▶ [TO DO]
Transcribe the listing word for word.

▶ [AVAILABLE DATA]

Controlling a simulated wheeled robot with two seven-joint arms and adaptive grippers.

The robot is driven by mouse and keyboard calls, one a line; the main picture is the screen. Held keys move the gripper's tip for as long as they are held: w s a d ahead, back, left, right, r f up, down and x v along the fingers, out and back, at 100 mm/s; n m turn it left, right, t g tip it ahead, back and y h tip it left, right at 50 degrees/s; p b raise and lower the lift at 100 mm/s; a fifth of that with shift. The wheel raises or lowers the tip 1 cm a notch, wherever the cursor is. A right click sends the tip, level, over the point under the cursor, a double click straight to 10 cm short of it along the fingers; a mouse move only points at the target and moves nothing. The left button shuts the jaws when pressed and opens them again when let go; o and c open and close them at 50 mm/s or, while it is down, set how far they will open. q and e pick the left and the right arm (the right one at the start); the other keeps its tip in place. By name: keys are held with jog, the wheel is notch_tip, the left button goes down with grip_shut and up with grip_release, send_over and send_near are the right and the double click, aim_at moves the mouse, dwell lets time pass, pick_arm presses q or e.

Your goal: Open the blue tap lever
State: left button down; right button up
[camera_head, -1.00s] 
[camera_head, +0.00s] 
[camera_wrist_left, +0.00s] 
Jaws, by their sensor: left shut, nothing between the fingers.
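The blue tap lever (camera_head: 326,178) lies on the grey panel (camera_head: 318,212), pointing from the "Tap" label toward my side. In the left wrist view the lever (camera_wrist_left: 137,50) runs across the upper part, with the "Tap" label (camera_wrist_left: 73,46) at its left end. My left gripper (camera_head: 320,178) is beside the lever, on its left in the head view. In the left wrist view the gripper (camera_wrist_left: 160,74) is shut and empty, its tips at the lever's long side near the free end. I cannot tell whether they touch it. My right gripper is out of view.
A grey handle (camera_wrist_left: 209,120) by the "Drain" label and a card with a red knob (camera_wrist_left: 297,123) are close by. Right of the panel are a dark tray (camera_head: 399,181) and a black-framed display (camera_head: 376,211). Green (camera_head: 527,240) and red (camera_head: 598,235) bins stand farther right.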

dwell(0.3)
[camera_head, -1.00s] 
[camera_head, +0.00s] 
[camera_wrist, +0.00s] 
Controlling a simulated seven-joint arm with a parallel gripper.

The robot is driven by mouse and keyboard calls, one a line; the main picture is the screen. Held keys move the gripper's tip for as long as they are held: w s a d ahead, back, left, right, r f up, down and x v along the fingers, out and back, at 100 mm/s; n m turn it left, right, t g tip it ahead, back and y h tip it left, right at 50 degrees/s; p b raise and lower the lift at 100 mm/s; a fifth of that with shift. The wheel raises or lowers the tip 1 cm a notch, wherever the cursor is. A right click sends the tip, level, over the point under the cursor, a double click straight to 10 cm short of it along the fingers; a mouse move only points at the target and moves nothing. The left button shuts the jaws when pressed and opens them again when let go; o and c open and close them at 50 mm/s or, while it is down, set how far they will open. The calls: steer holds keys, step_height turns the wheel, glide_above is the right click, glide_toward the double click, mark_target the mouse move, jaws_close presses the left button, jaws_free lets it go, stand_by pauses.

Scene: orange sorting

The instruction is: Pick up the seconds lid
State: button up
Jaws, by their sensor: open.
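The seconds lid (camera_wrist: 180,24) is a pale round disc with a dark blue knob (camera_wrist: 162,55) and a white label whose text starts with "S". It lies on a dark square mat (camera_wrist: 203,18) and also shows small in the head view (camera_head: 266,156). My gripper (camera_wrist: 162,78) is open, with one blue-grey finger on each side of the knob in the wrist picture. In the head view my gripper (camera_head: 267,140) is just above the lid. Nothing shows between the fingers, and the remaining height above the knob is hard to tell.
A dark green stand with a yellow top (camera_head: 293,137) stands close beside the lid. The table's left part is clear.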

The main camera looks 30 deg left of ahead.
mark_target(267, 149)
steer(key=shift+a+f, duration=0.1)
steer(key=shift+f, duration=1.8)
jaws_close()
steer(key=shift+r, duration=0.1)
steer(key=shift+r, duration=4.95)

▶ [OUTPUT OF THE EXERCISE]
Controlling a simulated wheeled robot with two seven-joint arms and adaptive grippers.

The robot is driven by mouse and keyboard calls, one a line; the main picture is the screen. Held keys move the gripper's tip for as long as they are held: w s a d ahead, back, left, right, r f up, down and x v along the fingers, out and back, at 100 mm/s; n m turn it left, right, t g tip it ahead, back and y h tip it left, right at 50 degrees/s; p b raise and lower the lift at 100 mm/s; a fifth of that with shift. The wheel raises or lowers the tip 1 cm a notch, wherever the cursor is. A right click sends the tip, level, over the point under the cursor, a double click straight to 10 cm short of it along the fingers; a mouse move only points at the target and moves nothing. The left button shuts the jaws when pressed and opens them again when let go; o and c open and close them at 50 mm/s or, while it is down, set how far they will open. q and e pick the left and the right arm (the right one at the start); the other keeps its tip in place. By name: keys are held with jog, the wheel is notch_tip, the left button goes down with grip_shut and up with grip_release, send_over and send_near are the right and the double click, aim_at moves the mouse, dwell lets time pass, pick_arm presses q or e.

Your goal: Open the blue tap lever
State: left button down; right button up
[camera_head, -1.00s] 
[camera_head, +0.00s] 
[camera_wrist_left, +0.00s] 
Jaws, by their sensor: left shut, nothing between the fingers.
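The blue tap lever (camera_head: 326,178) lies on the grey panel (camera_head: 318,212), pointing from the "Tap" label toward my side. In the left wrist view the lever (camera_wrist_left: 137,50) runs across the upper part, with the "Tap" label (camera_wrist_left: 73,46) at its left end. My left gripper (camera_head: 320,178) is beside the lever, on its left in the head view. In the left wrist view the gripper (camera_wrist_left: 160,74) is shut and empty, its tips at the lever's long side near the free end. I cannot tell whether they touch it. My right gripper is out of view.
A grey handle (camera_wrist_left: 209,120) by the "Drain" label and a card with a red knob (camera_wrist_left: 297,123) are close by. Right of the panel are a dark tray (camera_head: 399,181) and a black-framed display (camera_head: 376,211). Green (camera_head: 527,240) and red (camera_head: 598,235) bins stand farther right.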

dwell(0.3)
[camera_head, -1.00s] 
[camera_head, +0.00s] 
[camera_wrist, +0.00s] 
Controlling a simulated seven-joint arm with a parallel gripper.

The robot is driven by mouse and keyboard calls, one a line; the main picture is the screen. Held keys move the gripper's tip for as long as they are held: w s a d ahead, back, left, right, r f up, down and x v along the fingers, out and back, at 100 mm/s; n m turn it left, right, t g tip it ahead, back and y h tip it left, right at 50 degrees/s; p b raise and lower the lift at 100 mm/s; a fifth of that with shift. The wheel raises or lowers the tip 1 cm a notch, wherever the cursor is. A right click sends the tip, level, over the point under the cursor, a double click straight to 10 cm short of it along the fingers; a mouse move only points at the target and moves nothing. The left button shuts the jaws when pressed and opens them again when let go; o and c open and close them at 50 mm/s or, while it is down, set how far they will open. The calls: steer holds keys, step_height turns the wheel, glide_above is the right click, glide_toward the double click, mark_target the mouse move, jaws_close presses the left button, jaws_free lets it go, stand_by pauses.

Scene: orange sorting

The instruction is: Pick up the seconds lid
State: button up
Jaws, by their sensor: open.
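The seconds lid (camera_wrist: 180,24) is a pale round disc with a dark blue knob (camera_wrist: 162,55) and a white label whose text starts with "S". It lies on a dark square mat (camera_wrist: 203,18) and also shows small in the head view (camera_head: 266,156). My gripper (camera_wrist: 162,78) is open, with one blue-grey finger on each side of the knob in the wrist picture. In the head view my gripper (camera_head: 267,140) is just above the lid. Nothing shows between the fingers, and the remaining height above the knob is hard to tell.
A dark green stand with a yellow top (camera_head: 293,137) stands close beside the lid. The table's left part is clear.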

The main camera looks 30 deg left of ahead.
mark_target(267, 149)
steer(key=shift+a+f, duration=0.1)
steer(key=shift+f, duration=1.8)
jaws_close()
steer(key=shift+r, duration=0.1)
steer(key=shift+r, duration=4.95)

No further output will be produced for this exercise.